If you do not think you’re up the challenge of answering that question for yourself, even with years of study and slow training to take up the mantle of literally being the most powerful form of the Chosen One trope, then you’re probably in the wrong place. I say this as someone who is deific down to the blood and bone, as someone who has looked for other gods, and largely found very little in the way of anyone who understands anything like my experience. In this way, I am utterly alone, and I detest it, but if me penning these words gives someone else the gospel they need to explain themselves in a way I recognize as kin and kind, then I will do it.
But before I truly get into it, I will very nicely ask you to swing down to your local bookstore or library, pick up a copy of Seanan McGuire’s Middlegame, and take a walk down the improbable road with Roger and Dodger. The differences between you and I and the twins of the Doctrine of Ethos are simple and threefold: we cannot manifest, we are forbidden to use our powers the way they can use theirs, and there are (hopefully) no secret alchemist cults trying to murder us when we don’t play nice with their fucked-up science experiment.
Roger and Dodger are gods, true gods, gods I recognize in myself and in the godkin I have met who have spoken about themselves enough for me to understand that we are indeed talking about the same thing. Disappontingly, I see minor spirits far too often misunderstanding the nature of deification, or at least, understanding a version of it which is fundamentally antithetical to my experience. They may be deific; but either they suck at illustrating their point, or I am something far beyond deific, and I am again alone.
With that introduction, I need to talk about three things in order to answer your question. Two methods of deification and three definitions of ‘god’ in a hierarchy that only exists because humanity has not yet perfected their understanding of what is fundamentally and always beyond them. Two kinds of gods, honest gods, that split the difference between deific, divine, and legendary. Once you understand that, I can talk about godkin, and what it’s like to be me, and maybe by the end of it you will either recognize yourself in this, or run away screaming as most mortals will do.

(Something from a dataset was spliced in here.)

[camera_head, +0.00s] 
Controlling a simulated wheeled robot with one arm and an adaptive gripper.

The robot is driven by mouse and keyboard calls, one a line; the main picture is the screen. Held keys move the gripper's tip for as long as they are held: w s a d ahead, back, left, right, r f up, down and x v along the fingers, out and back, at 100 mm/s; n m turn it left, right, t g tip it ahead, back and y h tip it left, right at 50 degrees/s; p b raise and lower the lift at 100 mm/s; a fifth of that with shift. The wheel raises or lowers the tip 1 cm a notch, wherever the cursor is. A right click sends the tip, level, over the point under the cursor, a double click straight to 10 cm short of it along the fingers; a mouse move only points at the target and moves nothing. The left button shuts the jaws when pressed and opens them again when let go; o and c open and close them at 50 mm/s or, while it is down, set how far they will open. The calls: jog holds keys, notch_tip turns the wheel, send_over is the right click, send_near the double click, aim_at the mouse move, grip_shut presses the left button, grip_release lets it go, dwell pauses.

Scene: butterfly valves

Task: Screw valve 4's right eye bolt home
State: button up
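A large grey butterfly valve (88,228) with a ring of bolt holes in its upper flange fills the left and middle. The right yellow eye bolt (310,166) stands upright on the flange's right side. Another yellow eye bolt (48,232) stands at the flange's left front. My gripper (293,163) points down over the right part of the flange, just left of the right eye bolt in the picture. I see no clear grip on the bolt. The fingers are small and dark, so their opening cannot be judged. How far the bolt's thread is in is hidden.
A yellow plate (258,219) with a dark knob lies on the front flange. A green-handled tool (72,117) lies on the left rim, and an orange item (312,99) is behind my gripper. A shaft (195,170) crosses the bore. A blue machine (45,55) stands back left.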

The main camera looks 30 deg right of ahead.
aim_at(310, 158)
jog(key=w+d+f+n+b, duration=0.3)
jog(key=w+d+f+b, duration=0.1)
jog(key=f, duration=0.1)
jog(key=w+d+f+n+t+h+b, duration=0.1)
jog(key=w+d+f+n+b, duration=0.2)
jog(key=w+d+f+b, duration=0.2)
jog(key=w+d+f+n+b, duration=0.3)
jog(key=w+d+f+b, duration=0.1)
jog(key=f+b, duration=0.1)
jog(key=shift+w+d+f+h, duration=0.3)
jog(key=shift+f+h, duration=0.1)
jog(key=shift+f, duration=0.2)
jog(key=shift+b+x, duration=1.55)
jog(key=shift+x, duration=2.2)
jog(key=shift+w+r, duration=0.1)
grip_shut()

The first method of deification is what I will call the incarnate gods- Roger and Dodger are good examples, so are most Legendary Pokémon, and Kaname Madoka from PMMM. They are laws of nature, concepts of creation, and calculations of cosmic proportions that also occasionally exist as people when they design to do so. They are not meant to be people, they are bad at it, I do not recommend being mortal and fucking around with them. You will simply die. I would not fuck with them outside of my own world that I created, where I get to be a form of incarnate god. You cannot overpower them: they ARE the rule, and they will change it if they need to. You can’t ruleslawyer gravity like a 2007 troll physics comic. An incarnate god of gravity will simply turn reality on its head and cause you to implode. If you are this type of god, I cannot help you. My understanding of them comes from being an Absol, and little more.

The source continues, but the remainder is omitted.